> [GIVEN EXERCISE]:
Return the material exactly, first line through the line containing "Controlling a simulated", and nothing more. Pictures stay out.

> [DATASET EXTRACT]:
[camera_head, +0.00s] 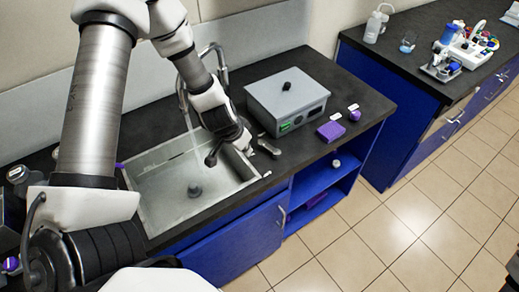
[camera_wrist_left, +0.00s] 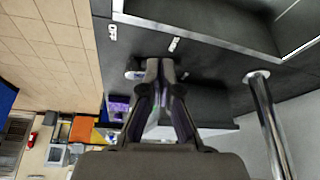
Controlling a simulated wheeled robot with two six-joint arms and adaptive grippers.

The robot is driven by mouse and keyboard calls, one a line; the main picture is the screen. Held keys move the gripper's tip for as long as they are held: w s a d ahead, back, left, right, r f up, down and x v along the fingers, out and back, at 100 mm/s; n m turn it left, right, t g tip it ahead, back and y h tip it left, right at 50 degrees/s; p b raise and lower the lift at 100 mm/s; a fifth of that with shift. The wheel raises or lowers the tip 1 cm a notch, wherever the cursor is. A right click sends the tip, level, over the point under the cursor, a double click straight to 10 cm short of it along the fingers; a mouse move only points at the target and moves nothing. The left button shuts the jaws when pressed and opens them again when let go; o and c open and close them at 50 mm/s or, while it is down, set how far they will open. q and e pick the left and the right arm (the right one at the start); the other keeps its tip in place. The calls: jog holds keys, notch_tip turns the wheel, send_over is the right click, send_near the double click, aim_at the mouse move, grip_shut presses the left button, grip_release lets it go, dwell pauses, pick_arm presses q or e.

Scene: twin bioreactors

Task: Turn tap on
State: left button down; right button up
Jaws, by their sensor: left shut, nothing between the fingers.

> [WORKED ANSWER]:
[camera_head, +0.00s] 
[camera_wrist_left, +0.00s] 
Controlling a simulated wheeled robot with two six-joint arms and adaptive grippers.

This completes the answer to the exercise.